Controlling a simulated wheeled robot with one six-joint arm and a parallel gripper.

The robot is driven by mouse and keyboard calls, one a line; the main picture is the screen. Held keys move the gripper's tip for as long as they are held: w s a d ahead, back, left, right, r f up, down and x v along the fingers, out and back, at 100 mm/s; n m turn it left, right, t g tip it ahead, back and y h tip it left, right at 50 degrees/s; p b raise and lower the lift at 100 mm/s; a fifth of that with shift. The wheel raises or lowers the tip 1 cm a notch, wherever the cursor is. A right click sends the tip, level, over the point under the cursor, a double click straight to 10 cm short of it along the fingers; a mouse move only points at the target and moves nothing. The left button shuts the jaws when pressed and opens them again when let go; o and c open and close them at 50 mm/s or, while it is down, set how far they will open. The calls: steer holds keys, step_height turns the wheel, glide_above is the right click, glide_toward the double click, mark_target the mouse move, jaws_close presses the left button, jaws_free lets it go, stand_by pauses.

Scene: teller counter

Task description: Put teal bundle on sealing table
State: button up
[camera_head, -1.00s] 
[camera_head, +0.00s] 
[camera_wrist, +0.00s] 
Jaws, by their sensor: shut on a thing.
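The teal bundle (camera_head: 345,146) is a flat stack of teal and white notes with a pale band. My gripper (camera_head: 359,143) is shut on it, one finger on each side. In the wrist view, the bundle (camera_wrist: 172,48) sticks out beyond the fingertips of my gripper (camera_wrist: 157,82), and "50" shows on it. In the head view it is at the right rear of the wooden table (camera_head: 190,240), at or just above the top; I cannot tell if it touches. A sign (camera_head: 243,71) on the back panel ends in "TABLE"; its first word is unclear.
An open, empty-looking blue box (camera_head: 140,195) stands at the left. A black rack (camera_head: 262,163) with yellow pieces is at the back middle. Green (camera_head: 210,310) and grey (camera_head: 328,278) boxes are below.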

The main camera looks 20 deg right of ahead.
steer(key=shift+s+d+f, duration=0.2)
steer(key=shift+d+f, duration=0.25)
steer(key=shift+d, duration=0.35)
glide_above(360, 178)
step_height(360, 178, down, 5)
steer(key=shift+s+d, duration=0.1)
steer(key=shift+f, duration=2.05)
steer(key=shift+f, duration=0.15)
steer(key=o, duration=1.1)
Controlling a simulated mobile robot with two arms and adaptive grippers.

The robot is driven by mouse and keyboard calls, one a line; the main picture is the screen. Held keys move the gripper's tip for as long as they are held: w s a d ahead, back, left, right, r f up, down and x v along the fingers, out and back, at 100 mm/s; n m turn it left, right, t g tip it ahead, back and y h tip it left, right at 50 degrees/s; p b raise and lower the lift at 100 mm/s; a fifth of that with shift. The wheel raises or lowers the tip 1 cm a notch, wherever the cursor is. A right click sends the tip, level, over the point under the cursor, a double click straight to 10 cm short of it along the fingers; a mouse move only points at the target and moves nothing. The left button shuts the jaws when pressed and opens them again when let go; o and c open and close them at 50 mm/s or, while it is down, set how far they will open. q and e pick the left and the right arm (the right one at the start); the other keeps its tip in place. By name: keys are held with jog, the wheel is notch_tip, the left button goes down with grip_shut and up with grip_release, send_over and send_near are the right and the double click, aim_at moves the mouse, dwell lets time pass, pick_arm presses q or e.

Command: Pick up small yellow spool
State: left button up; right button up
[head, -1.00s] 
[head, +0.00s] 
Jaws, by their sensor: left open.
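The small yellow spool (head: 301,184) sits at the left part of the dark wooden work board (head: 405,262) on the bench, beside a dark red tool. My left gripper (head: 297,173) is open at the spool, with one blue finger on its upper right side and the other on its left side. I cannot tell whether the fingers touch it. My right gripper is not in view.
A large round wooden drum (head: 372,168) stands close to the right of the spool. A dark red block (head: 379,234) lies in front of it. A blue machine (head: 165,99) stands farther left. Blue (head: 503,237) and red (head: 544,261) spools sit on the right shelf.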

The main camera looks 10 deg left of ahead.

• • • • • • •

Exercise = Of the entries listed above, reproduce only the lines starting at the line containing "[camera_head, -1.00s]" and ending at the line containing "[camera_wrist, +0.00s]". Include both, exactly as they stand.

Expected output =
[camera_head, -1.00s] 
[camera_head, +0.00s] 
[camera_wrist, +0.00s] 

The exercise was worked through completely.